Author, Dolly Alderton first coined the ’how easy are you to get on with’ scale in her Sunday Times column. Writer, Alex Noel discusses this and advises some self-reflection in the light of what the Bible says


Source: Alamy

Once the warm glow of Christmas has cooled and the leftovers are all but gone, it’s inevitable that our thoughts turn in earnest to the new year. Beyond January 1st lies the reality of starting to navigate next year. What could I be doing differently and what should I stop doing altogether? Accompanying it will very likely be some honest self-reflection, which is rarely complete without recalling a few awkward or cringe-worthy moments from the year just gone. Whether you’re into making resolutions or not, you’re probably determining to become a better person in some way. 

One thing that is unlikely to change for me anytime soon is my near-weekly tendency to grab the Sunday Times Style section and leaf through its colourful pages. Once I’ve established the newest trends, I’ll inevitably find myself on the back page reading Dolly Alderton’s latest agony aunt advice. In a recent column, she posed a question by way of answering a reader’s love life dilemma. It made me laugh out loud. And then it made me really think. Conscious of the discomfort it might cause, and careful not to offend her reader; Dolly cautiously asked the question (in question):

So, “…how easy are you to get on with, on a scale of Claudia Winkleman to Katie Hopkins”?

So, “…how easy are you to get on with, on a scale of Claudia Winkleman to Katie Hopkins”?

If you’re not already familiar; Claudia Winkleman, with trademark fringe, hosts Strictly Come Dancing (alongside Tess Daly) and The Traitors on BBC1. She’s a popular presenter - well on her way to becoming a national treasure. Keenly interested in people, she appears lively, friendly and lovable, even a bit ditzy. By contrast Katie Hopkins is more divisive; often cited as brash, opinionated and controversial. She was suspended from Twitter (when it was Twitter) and has found herself the subject of several legal proceedings. Perhaps more of an acquired taste than universally appreciated. Considering where I might sit on this scale of personality type and likability (we’re not talking politics here) I began to feel rather uncomfortable.

But I suspect I’m somewhere in the middle - maybe between a Mel and a Sue.

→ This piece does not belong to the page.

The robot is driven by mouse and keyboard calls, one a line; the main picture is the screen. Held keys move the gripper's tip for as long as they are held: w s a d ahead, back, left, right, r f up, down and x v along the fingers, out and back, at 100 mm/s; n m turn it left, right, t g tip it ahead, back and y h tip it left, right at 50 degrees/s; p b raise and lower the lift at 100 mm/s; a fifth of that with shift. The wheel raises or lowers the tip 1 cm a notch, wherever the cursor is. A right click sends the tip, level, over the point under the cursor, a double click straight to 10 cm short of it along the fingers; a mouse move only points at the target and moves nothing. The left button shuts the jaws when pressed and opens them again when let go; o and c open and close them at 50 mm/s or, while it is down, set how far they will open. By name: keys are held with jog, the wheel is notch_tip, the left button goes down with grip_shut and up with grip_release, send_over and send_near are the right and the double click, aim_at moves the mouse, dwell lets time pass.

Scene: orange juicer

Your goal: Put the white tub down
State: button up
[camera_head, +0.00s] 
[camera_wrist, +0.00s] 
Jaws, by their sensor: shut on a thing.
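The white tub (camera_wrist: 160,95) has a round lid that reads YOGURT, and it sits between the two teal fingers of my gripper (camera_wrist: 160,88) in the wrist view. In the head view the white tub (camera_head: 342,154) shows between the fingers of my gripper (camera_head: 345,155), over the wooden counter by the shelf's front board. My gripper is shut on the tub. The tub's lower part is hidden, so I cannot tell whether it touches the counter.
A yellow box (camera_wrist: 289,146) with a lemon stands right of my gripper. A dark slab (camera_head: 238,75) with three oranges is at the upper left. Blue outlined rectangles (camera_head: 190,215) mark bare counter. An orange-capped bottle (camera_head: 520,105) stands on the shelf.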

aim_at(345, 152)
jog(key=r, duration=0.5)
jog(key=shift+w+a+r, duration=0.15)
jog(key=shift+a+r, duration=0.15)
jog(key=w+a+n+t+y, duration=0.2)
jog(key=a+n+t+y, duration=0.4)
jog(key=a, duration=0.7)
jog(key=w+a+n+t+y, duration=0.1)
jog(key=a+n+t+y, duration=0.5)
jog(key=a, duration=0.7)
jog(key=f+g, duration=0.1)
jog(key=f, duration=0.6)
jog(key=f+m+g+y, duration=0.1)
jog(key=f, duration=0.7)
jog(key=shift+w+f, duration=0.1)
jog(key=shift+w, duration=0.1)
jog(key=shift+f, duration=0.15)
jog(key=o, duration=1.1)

So, where do you sit on this scale? And does it matter? In some ways I’d hope I was more of a Claudia than a Katie. But I suspect I’m somewhere in the middle - maybe between a Mel and a Sue. I’m curious about people, love having fun and prefer harmony to arguments. At the same time I’m open about sharing my point of view, readily assert myself and will challenge things when I feel I need to. I aim to be diplomatic but I’ve not always been elegant in the way I’ve handled things. A tendency towards being direct has largely benefitted my relationships, but it’s also been costly for me at times.

Words and interactions can feel entirely different depending on what’s driving them. This new year, what if we were to dig beneath any wistful hopes for self-improvement and really appraise ourselves? Getting ruthless about our own characters. Is my friendliness always sincere? Is my honesty always loving? What’s motivating me? Of course, some things just speak for themselves.

The Bible says ‘out of the overflow of the heart the mouth speaks’ (Luke 6); and that we can ‘judge a tree by its fruit’ (Matt 7). So while being easy to get on with - the effect we have on others and their perception of us, is important. What matters most is what our hearts and lives are producing. In 2024 let’s make sure that it’s really good.